After initially pleading not guilty, Simon Finch, (18.03.70) of Southport, pleaded guilty part-way through his trial at the Old Bailey on Monday, 9 November to the following offences:

– Recording information for a purpose prejudicial to the safety of interests of the state, contrary to section 1 of the Official Secrets Act, 1911;
– Making a damaging disclosure relating to defence, contrary to section 2 of the OSA, 1989;
– Failing to comply with a notice requiring disclosure, contrary to section 53, Regulation of Investigatory Powers Act (RIPA) 2000.

Finch is due to be sentenced at the Old Bailey on Tuesday, 10 November.

Commander Richard Smith, Head of the Met’s Counter Terrorism Command, said: “Finch carried out this act due to a perceived injustice against him. In doing so, he not only put at risk the safety and security of our military personnel, but also put at risk the safety and security of the UK as a whole. He also sought to frustrate our investigation further by refusing to provide passwords to his digital devices.

“As a long-time employee working on defence projects, he was fully aware of his obligations under the Official Secrets Act and knew full well the impact and implications of both recording this information and then sending it to various recipients over insecure channels.

“Anyone who leaks secret or sensitive data relating to the UK’s national security should be in no doubt that breaches of this kind will be investigated fully by us and that you will be held to account for your actions before the courts.”

The matter came to police attention after Finch emailed a number of recipients in October 2018 – one of whom contacted authorities upon receipt of what appeared to be sensitive military information. Working closely with the Ministry of Defence, the Met’s Counter Terrorism Command, as the national lead for Official Secrets Act investigations, launched a police investigation into the matter. 

Within the email sent by Finch on 28 October 2018, were details of alleged grievances and injustices Finch felt he had suffered at the hands of UK state authorities, including police, health services and some of his former employers, which included companies contracted by the Ministry of Defence to work on weapons systems and software projects. 

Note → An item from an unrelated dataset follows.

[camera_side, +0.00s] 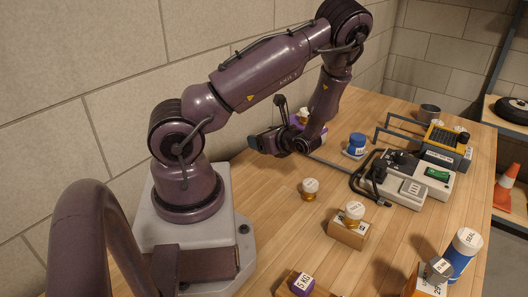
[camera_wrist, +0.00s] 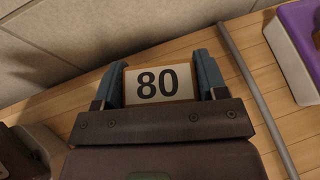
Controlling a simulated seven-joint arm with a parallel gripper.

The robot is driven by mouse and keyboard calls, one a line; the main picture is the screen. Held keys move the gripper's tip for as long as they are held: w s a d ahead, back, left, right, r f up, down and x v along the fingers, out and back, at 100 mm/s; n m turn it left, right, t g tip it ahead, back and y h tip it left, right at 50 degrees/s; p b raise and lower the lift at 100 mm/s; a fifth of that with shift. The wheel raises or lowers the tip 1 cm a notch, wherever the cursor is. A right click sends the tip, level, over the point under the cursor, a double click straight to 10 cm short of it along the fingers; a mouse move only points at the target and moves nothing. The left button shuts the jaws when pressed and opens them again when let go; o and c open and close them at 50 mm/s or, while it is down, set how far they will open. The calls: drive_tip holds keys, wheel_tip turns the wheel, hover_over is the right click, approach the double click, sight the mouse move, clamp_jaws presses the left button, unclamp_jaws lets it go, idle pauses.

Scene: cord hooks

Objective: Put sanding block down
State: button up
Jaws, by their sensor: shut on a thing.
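The sanding block (camera_wrist: 158,84) has a pale face marked "80" in the wrist view. It sits between the two blue-grey fingers of my gripper (camera_wrist: 160,72), which are shut on its sides. In the side view my gripper (camera_side: 262,143) is low near the back wall, to the right of my base, and points left. The block cannot be made out clearly there. Whether it touches the table is hidden from both views.
A grey rod (camera_wrist: 252,85) lies right of my gripper, and a purple-rimmed container (camera_wrist: 292,45) beyond it. A brass-based knob (camera_side: 310,189), a blue knob (camera_side: 357,145) and a grey device (camera_side: 408,182) stand to the right. Bare wood (camera_side: 265,200) shows in front.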

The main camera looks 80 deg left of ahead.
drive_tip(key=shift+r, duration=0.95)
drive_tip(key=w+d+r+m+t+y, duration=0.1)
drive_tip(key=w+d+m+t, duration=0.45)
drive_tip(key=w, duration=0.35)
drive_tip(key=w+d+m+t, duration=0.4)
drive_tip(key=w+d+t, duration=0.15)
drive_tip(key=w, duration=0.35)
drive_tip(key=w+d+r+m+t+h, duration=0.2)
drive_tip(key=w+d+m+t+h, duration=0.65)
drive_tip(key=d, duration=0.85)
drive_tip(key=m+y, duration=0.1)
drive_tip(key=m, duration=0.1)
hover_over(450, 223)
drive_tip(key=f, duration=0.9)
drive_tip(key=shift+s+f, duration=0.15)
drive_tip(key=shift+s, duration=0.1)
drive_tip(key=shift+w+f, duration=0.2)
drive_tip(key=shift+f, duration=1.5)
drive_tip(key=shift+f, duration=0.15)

Finch went on to explain in his email that in order to redress these perceived injustices against him, he had set about documenting, from his memory, details of highly sensitive information on weapons systems that he had previously worked on. He then claimed to have sent the documents and information to foreign and hostile states and embassies. 

Within the email were a number of attachments, most of which contained further details of the various complaints and grievances Finch had with different UK authorities, but also included a document, within which contained Secret and Top Secret information about the defence system Finch had previously worked on.

On the same date Finch emailed the sensitive information, he also posted a video on his social media profiles where he again described events he felt had led to him suffering injustices at the hands of UK state authorities.

Further enquiries were carried out by detectives and Finch was subsequently arrested on 27 March 2019. Detectives recovered computer and electronic devices from Finch’s address, but when asked for the passwords, Finch refused to provide them to the officers. He was served with an order under section 49, RIPA, to provide the passwords to the investigation team, but refused to comply with this order. 

He was released on bail whilst officers carried out further enquiries involving highly sensitive information, and Finch was subsequently charged on 17 September 2019 and convicted as above.